**What the task requires:**
Locate all lines with the word "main" and copy them out.

**Collected data:**

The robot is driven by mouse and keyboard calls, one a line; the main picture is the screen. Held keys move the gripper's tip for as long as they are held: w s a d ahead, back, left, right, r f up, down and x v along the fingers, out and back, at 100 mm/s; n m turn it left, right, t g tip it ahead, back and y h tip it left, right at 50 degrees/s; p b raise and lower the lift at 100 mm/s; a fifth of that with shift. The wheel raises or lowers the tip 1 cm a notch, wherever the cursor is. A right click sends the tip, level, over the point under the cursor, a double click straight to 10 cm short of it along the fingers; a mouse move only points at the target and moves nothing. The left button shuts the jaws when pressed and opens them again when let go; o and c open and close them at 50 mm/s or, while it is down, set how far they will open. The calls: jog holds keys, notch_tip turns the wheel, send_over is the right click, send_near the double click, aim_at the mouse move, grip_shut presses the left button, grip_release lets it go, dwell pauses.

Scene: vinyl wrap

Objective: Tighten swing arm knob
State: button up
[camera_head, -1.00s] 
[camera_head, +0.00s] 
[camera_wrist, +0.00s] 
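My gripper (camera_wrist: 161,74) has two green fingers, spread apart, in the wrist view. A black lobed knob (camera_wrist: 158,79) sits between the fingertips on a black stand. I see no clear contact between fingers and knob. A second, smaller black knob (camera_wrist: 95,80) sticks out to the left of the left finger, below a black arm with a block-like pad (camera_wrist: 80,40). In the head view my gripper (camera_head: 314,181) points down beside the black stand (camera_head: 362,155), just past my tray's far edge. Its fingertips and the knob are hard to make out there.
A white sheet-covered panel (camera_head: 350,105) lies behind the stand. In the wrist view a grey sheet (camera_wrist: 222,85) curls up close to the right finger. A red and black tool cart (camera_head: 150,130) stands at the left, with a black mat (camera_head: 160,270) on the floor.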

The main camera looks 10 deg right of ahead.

**Finished exercise:**
The robot is driven by mouse and keyboard calls, one a line; the main picture is the screen. Held keys move the gripper's tip for as long as they are held: w s a d ahead, back, left, right, r f up, down and x v along the fingers, out and back, at 100 mm/s; n m turn it left, right, t g tip it ahead, back and y h tip it left, right at 50 degrees/s; p b raise and lower the lift at 100 mm/s; a fifth of that with shift. The wheel raises or lowers the tip 1 cm a notch, wherever the cursor is. A right click sends the tip, level, over the point under the cursor, a double click straight to 10 cm short of it along the fingers; a mouse move only points at the target and moves nothing. The left button shuts the jaws when pressed and opens them again when let go; o and c open and close them at 50 mm/s or, while it is down, set how far they will open. The calls: jog holds keys, notch_tip turns the wheel, send_over is the right click, send_near the double click, aim_at the mouse move, grip_shut presses the left button, grip_release lets it go, dwell pauses.
The main camera looks 10 deg right of ahead.

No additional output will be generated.